The development of high‐efficiency bifunctional electrocatalyst for oxygen reduction and evolution reactions (ORR/OER) is critical for rechargeable metal–air batteries, a typical electrochemical energy storage and conversion technology. This work reports a general approach for the synthesis of Pd@PdO–Co 3 O 4 nanocubes using the zeolite‐type metal–organic framework (MOF) as a template. The as‐synthesized materials exhibit a high electrocatalytic activity toward OER and ORR, which is comparable to those of commercial RuO 2 and Pt/C electrocatalysts, while its cycle performance and stability are much higher than those of commercial RuO 2 and Pt/C electrocatalysts.
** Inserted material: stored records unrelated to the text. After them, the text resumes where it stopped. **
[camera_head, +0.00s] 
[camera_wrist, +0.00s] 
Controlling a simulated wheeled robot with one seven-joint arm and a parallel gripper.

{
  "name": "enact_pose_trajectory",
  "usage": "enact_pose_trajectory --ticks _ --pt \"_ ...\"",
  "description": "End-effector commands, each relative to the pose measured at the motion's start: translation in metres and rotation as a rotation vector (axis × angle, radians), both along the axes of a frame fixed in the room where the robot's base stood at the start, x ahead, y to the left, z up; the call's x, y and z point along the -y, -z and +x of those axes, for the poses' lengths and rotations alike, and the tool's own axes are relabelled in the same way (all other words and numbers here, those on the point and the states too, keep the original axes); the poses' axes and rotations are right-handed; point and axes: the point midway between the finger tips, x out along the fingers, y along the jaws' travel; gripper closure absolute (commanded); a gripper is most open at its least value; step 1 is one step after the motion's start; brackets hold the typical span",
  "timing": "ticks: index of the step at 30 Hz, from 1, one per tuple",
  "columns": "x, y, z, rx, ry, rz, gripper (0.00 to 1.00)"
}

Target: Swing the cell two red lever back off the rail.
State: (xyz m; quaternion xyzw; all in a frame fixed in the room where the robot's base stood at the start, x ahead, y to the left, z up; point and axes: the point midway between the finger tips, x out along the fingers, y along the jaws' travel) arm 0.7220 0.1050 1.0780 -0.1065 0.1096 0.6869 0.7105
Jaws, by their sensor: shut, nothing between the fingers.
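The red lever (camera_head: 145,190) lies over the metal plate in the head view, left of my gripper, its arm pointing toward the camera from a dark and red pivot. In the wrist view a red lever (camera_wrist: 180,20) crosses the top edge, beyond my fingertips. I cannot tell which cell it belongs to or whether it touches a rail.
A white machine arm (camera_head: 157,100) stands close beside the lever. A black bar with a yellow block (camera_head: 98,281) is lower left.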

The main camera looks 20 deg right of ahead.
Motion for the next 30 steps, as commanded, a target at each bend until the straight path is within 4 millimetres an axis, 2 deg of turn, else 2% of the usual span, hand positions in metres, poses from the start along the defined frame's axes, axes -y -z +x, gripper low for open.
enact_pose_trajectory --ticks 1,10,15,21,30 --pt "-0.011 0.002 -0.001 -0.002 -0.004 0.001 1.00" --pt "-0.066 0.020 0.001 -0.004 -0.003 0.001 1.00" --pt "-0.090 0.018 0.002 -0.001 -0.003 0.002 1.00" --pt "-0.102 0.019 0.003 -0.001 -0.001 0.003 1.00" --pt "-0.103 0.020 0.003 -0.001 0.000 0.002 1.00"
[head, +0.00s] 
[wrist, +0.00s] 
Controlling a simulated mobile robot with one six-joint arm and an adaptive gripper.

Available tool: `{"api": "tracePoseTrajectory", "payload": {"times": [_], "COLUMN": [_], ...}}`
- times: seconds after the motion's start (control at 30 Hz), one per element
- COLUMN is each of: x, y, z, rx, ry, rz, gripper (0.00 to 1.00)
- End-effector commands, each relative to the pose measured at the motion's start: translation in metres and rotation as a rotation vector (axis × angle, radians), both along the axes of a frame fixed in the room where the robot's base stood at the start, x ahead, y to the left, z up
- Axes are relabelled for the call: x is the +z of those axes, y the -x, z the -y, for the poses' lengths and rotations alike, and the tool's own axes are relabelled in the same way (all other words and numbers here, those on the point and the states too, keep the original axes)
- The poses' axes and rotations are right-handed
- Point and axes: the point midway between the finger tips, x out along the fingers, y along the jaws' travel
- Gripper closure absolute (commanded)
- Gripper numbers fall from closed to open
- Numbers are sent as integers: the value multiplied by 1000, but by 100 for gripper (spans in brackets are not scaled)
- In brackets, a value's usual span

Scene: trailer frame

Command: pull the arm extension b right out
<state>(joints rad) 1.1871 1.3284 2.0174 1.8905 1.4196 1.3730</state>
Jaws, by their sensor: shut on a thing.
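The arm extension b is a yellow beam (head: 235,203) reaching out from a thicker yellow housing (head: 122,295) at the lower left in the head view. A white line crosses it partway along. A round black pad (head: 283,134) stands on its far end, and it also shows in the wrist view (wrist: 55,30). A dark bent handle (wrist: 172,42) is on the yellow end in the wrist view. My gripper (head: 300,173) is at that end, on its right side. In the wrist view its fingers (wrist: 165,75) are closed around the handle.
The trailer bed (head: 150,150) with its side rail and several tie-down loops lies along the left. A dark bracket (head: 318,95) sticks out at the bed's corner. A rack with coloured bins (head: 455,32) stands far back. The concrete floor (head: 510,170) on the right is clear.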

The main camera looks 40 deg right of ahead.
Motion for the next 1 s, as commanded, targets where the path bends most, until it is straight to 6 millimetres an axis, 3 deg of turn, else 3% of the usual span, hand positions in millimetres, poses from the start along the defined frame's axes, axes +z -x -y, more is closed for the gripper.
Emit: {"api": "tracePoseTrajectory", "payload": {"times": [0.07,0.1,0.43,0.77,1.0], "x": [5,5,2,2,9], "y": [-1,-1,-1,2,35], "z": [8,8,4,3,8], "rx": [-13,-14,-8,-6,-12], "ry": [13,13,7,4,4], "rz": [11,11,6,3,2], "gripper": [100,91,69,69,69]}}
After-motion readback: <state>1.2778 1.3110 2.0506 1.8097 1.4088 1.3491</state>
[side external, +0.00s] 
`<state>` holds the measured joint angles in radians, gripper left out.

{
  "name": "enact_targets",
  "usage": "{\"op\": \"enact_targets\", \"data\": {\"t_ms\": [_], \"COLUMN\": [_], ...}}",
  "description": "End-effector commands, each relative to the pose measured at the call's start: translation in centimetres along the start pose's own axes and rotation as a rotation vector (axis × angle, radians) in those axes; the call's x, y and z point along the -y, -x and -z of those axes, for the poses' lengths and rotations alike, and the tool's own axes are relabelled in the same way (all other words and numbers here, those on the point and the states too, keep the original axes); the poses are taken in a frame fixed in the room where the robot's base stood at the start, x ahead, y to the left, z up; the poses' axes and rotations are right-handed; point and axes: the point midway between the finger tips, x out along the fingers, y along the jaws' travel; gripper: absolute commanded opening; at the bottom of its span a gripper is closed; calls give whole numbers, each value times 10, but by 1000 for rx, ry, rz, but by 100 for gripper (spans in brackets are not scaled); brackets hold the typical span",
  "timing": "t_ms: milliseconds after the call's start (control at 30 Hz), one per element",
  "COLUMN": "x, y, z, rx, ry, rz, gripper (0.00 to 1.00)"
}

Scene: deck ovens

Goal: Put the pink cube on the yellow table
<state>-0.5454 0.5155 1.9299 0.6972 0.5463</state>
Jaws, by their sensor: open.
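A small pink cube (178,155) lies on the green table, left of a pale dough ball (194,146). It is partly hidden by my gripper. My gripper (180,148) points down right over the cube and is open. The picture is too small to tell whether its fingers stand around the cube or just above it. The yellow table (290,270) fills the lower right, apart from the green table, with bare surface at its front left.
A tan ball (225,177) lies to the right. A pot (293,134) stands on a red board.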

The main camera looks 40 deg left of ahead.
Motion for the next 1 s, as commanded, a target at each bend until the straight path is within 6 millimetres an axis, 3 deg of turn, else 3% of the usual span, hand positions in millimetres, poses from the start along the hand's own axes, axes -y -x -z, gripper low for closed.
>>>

Various physicochemical characterizations and density functional theory calculations indicate that the favorable electrochemical performance of the Pd@PdO–Co 3 O 4 nanocubes is mainly attributed to the synergistic effect between PdO and the robust hollow structure composed of interconnected crystalline Co 3 O 4 nanocubes. This work establishes an efficient approach for the controlled design and synthesis of MOF‐templated hybrid nanomaterials, and provides a great potential for developing high‐performance electrocatalysts in energy storage and conversion.